Data Pre-Processing techniques exist to ensure data quality and they can be grouped in different ways. There is no consensus on the best way to create these groups, although examples of such groups usually include data cleaning, feature transformation, feature learning and data augmentation. In this article we will focus on feature learning.
It is important to start by clarifying the difference between feature learning and feature transformation. Feature learning is distinct from feature transformation in a fundamental aspect: while the objective of feature transformation is to change the data so that they no longer conflict with the intrinsic limitations of Machine Learning algorithms, the objective of feature learning is to modify the data so that it is easier for Machine Learning algorithms to extract relevant information from them.

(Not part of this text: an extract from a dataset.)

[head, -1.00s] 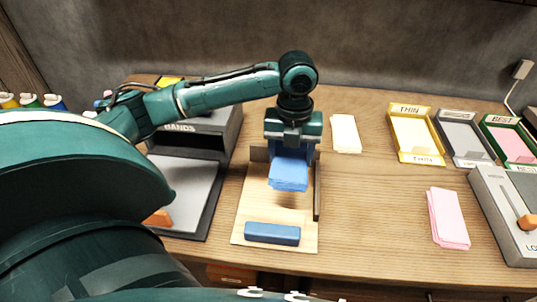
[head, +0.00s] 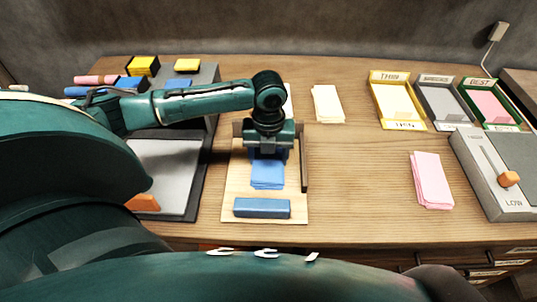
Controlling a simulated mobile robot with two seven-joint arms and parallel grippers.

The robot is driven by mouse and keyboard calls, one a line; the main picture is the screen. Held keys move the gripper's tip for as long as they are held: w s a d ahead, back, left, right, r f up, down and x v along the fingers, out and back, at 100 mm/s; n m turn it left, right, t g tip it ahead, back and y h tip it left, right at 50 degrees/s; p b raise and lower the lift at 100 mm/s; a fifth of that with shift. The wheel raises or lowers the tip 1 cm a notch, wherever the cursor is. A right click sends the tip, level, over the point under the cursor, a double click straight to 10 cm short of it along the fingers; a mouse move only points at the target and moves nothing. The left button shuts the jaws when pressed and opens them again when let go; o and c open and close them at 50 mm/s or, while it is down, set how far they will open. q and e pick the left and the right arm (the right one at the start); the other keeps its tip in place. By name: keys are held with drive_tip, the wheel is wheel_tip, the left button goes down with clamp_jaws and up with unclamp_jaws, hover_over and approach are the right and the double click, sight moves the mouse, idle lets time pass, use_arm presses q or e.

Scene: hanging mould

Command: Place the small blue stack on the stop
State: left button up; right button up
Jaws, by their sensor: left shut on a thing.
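The small blue stack (head: 267,174) is in my left gripper (head: 268,154), which is shut on its far end. The stack is over the light wooden board (head: 236,190), low and close to its surface; I cannot tell whether it touches. The board has a dark upright strip (head: 304,165) along its right side and a dark wall (head: 238,129) at the back, partly hidden by the gripper. A blue bar (head: 262,208) lies across the board's near end, just in front of the stack. My right gripper is not in view.
A pink stack (head: 432,180) and a cream stack (head: 327,103) lie on the table to the right. Yellow (head: 404,124), grey (head: 446,98) and green (head: 505,124) trays stand at the back right. A grey box with an orange slider (head: 509,179) is at right. A grey unit (head: 165,165) stands left.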

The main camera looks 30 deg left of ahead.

This modification usually consists in either replacing existing features with new ones or adding new features to the data.
Feature learning is an important step in the data pre-processing pipeline because it provides a priori guidance to Machine Learning algorithms (e.g.: highlighting relevant patterns from existing data), allowing them to converge faster and to better solutions. The current meaning of feature learning includes both the manual and automated processes for generating features from the data. The original meaning of feature learning included only the automated processes, as the previously existing manual process was known as feature engineering. However, the development and increased use of automatic feature generating methods (especially the ones based on Deep Neural Networks) has contributed to the usage of feature learning as an umbrella term for both feature engineering and feature learning. Nevertheless, although automatic processes have replaced the manual ones for some types of features, both are still needed as they complement each other.

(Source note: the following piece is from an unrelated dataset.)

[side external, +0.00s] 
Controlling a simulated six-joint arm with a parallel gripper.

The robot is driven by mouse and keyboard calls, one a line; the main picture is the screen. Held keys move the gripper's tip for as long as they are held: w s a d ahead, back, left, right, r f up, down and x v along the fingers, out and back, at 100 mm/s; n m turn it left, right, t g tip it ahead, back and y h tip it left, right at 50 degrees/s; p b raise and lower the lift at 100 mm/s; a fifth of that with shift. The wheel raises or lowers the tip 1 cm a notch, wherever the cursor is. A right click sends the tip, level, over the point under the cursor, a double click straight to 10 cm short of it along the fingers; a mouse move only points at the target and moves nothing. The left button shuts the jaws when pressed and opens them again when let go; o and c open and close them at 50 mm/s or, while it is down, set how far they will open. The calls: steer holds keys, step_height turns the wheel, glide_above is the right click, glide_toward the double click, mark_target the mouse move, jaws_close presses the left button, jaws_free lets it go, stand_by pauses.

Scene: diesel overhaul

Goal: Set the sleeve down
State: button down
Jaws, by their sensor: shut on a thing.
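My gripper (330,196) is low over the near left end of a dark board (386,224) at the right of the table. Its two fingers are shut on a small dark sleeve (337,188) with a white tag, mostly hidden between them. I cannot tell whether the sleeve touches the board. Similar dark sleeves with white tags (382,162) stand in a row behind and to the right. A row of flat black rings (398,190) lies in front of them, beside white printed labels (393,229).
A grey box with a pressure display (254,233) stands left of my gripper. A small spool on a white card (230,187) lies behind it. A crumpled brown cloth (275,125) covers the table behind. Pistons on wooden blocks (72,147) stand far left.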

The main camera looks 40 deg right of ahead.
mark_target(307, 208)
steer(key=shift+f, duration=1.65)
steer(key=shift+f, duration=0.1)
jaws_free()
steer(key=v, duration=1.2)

Manual feature engineering: Feature engineering is the process of using domain knowledge (e.g.: business insights, usually accumulated throughout years of experience) and data visualization to extract features from the data. In the case of evaluating creditworthiness, one such generated feature would state whether or not an individual has defaulted a debt. When dealing with timestamp data, it is also common to generate features using a calendar as reference (e.g.: weekdays vs. weekends; holidays vs. workdays; split the timestamp into month, week, day, hour). Additionally, feature engineering also includes the generation of features from external data sources (i.e.: not related to the original data sources corresponding to the problem at hand), such as including meteorological data (e.g.: hourly average temperature, daily amount of rain).
Although some manual feature engineering processes can be easily and efficiently automated, this is not true in all cases. A common situation consists of representing non-linear relationships between a feature and the target label as a linear dependency. Automated feature learning processes consider this possibility by applying non-linear functions on the different features, but due to combinatorial issues this is usually performed using only low-degree polynomials. For instance, if a set of features has a complex non-linear relationship with the target label, a blind automated feature learning process may not accurately represent it. However, this relationship may become obvious if domain knowledge is used and a hand-crafted feature is generated for it.
Automated feature learning: Early automated feature learning processes include computing simple statistics (e.g.: max, mean, sum, count) when row-level data aggregation makes sense (e.g.: set of items purchased by each customer) and dimensionality reduction methods (e.g.: Principal Component Analysis). Recent automated feature learning processes rely mainly on Deep Neural Networks (e.g.: auto-encoders, convolutional neural networks), as their hidden layers intrinsically represent the new features being learned. For example, in a convolutional neural network for face recognition, the initial hidden layers represent simple visual features (like straight lines and edges), the middle hidden layers represent more intricate features (such as skin and hair textures), and the final hidden layers represent complex shapes (such as eyes and noses).
The main advantage of automated feature learning processes is that they are much easier to perform than their manual counterparts and no domain knowledge is required for generating hundreds (or even thousands) of potentially useful features. Nevertheless, some Machine Learning algorithms will have poor performance if they receive too many data features as input, so it is recommended to evaluate beforehand the actual usefulness of each feature being generated.